EXERCISE » Each line that holds the word "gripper" is to be identified and copied.

GIVEN INFORMATION »
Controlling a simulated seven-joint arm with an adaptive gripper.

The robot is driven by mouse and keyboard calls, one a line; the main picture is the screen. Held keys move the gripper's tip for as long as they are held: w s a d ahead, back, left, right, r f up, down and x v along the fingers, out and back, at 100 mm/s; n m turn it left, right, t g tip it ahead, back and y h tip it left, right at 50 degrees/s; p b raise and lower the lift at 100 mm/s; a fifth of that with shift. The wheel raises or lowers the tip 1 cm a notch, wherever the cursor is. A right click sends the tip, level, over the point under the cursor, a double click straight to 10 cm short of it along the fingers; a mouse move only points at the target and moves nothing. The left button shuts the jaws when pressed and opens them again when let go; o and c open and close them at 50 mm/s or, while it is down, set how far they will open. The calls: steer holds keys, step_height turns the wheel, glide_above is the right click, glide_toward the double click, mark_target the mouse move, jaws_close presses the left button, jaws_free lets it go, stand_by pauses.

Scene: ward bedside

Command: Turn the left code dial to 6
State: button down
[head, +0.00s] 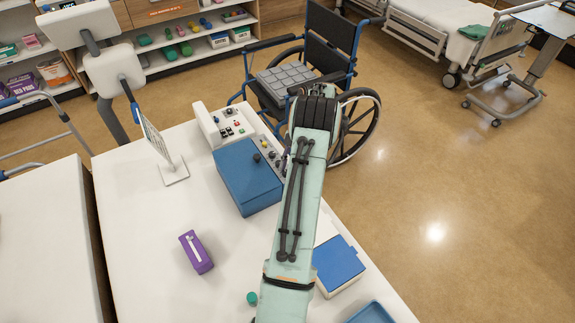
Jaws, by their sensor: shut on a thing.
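A blue-topped box (245,178) stands on the white table.
A white control panel (226,126) with coloured buttons stands behind the box. A sign stand (173,173), a purple box (196,251), a green cap (252,298) and a blue-lidded container (338,266) are on the table. A wheelchair (290,80) stands beyond the table.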

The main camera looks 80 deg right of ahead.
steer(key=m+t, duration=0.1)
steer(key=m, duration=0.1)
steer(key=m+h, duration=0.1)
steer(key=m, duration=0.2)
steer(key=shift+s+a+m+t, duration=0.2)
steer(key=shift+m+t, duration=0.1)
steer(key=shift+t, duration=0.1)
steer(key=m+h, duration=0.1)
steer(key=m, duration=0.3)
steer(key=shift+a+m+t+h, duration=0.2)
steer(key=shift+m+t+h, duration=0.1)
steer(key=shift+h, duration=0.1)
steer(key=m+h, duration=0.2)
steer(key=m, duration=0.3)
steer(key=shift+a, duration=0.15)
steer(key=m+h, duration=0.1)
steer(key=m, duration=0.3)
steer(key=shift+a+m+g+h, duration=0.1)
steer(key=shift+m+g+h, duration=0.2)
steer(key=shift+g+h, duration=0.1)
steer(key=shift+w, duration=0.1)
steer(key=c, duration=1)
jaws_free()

OUTPUT FOR THIS TASK »
Controlling a simulated seven-joint arm with an adaptive gripper.
The robot is driven by mouse and keyboard calls, one a line; the main picture is the screen. Held keys move the gripper's tip for as long as they are held: w s a d ahead, back, left, right, r f up, down and x v along the fingers, out and back, at 100 mm/s; n m turn it left, right, t g tip it ahead, back and y h tip it left, right at 50 degrees/s; p b raise and lower the lift at 100 mm/s; a fifth of that with shift. The wheel raises or lowers the tip 1 cm a notch, wherever the cursor is. A right click sends the tip, level, over the point under the cursor, a double click straight to 10 cm short of it along the fingers; a mouse move only points at the target and moves nothing. The left button shuts the jaws when pressed and opens them again when let go; o and c open and close them at 50 mm/s or, while it is down, set how far they will open. The calls: steer holds keys, step_height turns the wheel, glide_above is the right click, glide_toward the double click, mark_target the mouse move, jaws_close presses the left button, jaws_free lets it go, stand_by pauses.

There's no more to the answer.